• Robot episode rows:
* * * * *

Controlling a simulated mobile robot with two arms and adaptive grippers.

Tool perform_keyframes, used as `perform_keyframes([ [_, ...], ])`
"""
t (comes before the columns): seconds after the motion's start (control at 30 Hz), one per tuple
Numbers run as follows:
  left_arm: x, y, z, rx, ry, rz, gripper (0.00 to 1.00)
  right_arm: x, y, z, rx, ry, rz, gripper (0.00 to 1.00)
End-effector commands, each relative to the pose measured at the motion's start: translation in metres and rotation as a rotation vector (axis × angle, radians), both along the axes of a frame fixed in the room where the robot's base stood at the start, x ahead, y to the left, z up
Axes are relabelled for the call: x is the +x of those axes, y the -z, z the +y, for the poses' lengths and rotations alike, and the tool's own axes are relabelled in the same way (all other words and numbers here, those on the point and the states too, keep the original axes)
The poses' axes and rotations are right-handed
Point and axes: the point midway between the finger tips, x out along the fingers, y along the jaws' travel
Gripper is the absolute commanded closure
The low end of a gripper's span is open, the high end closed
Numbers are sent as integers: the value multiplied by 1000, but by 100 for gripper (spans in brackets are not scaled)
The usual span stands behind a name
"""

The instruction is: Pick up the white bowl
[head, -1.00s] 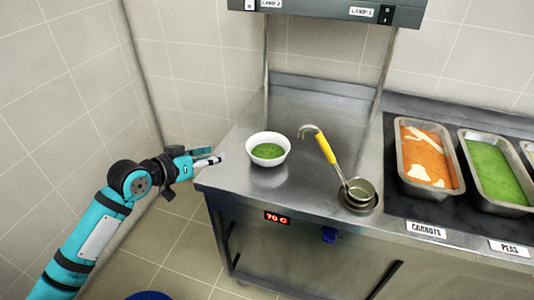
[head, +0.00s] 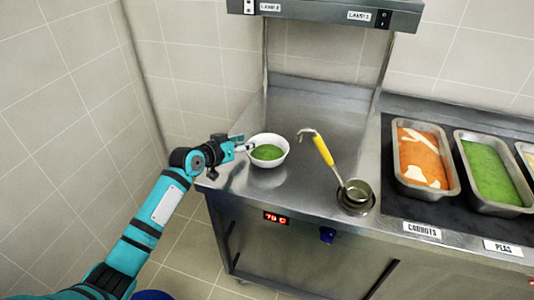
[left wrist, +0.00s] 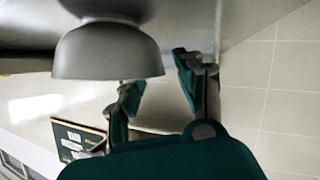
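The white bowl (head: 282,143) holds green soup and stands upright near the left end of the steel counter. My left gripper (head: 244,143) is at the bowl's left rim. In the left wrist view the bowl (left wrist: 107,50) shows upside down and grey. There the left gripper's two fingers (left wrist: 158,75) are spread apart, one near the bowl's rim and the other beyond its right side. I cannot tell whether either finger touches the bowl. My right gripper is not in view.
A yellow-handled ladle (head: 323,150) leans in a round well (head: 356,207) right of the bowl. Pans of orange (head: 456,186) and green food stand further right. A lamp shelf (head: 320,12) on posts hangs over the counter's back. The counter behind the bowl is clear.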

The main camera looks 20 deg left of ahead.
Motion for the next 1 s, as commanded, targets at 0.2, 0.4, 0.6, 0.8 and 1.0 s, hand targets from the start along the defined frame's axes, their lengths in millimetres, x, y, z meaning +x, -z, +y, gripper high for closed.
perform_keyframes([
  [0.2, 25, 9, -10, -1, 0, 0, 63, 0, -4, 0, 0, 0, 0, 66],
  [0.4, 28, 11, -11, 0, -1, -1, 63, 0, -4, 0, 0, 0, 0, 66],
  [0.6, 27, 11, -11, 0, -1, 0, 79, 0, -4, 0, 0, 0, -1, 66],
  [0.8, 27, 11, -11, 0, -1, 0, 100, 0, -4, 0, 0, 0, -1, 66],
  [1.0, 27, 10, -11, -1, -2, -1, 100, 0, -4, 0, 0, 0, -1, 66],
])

* * * * *

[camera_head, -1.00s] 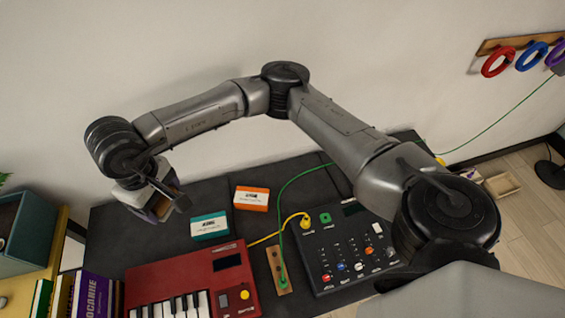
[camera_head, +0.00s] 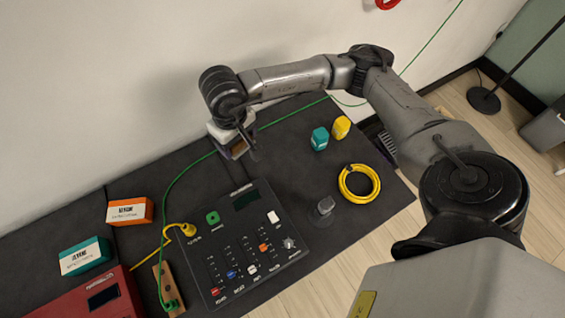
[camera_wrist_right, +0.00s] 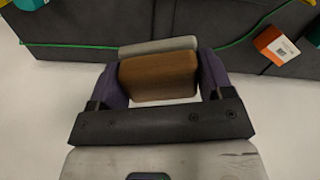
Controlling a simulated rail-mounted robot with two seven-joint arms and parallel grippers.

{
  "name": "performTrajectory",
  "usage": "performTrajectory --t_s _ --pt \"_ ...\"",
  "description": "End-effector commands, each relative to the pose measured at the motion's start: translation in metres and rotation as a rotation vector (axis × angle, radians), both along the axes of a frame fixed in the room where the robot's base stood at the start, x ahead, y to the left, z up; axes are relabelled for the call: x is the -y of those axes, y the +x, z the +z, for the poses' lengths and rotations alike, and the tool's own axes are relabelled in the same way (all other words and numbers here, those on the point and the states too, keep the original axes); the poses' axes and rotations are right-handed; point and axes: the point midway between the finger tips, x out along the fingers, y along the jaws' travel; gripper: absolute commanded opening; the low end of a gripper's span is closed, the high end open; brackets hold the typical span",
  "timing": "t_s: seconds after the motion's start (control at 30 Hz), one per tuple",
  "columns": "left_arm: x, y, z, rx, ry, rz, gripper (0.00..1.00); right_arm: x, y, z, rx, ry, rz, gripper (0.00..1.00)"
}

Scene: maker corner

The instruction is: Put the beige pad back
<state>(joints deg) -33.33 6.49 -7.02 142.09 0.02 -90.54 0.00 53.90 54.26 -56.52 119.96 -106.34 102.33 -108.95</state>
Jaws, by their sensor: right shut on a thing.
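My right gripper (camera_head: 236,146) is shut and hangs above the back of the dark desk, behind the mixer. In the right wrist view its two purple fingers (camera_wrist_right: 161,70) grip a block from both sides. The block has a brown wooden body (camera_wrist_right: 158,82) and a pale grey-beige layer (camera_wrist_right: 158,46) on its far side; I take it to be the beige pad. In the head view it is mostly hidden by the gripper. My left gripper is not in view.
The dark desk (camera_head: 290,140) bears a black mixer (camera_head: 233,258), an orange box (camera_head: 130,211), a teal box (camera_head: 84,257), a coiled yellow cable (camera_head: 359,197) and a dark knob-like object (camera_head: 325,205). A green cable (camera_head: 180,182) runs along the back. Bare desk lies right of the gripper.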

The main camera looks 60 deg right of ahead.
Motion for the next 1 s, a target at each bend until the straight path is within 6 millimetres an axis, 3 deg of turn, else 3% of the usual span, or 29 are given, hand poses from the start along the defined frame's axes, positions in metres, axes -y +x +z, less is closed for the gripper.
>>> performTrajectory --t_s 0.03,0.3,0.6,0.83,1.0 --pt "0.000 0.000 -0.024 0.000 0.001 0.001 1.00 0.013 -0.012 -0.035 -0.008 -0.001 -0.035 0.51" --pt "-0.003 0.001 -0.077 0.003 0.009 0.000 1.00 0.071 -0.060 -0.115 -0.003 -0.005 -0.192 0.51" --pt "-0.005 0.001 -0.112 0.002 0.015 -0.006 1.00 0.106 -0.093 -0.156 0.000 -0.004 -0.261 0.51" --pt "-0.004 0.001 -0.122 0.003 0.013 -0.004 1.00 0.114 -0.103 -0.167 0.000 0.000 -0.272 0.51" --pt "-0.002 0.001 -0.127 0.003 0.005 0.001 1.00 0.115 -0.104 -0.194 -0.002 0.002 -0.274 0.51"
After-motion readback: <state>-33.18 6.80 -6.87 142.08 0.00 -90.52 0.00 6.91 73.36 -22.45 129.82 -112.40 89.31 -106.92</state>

* * * * *

• PROBLEM: Retype the section that opens with the line holding "The usual span stands behind a name" and closes with the line holding "[head, +0.00s]", exactly as it reads, without any pictures.

• REPLY:
The usual span stands behind a name
"""

The instruction is: Pick up the white bowl
[head, -1.00s] 
[head, +0.00s] 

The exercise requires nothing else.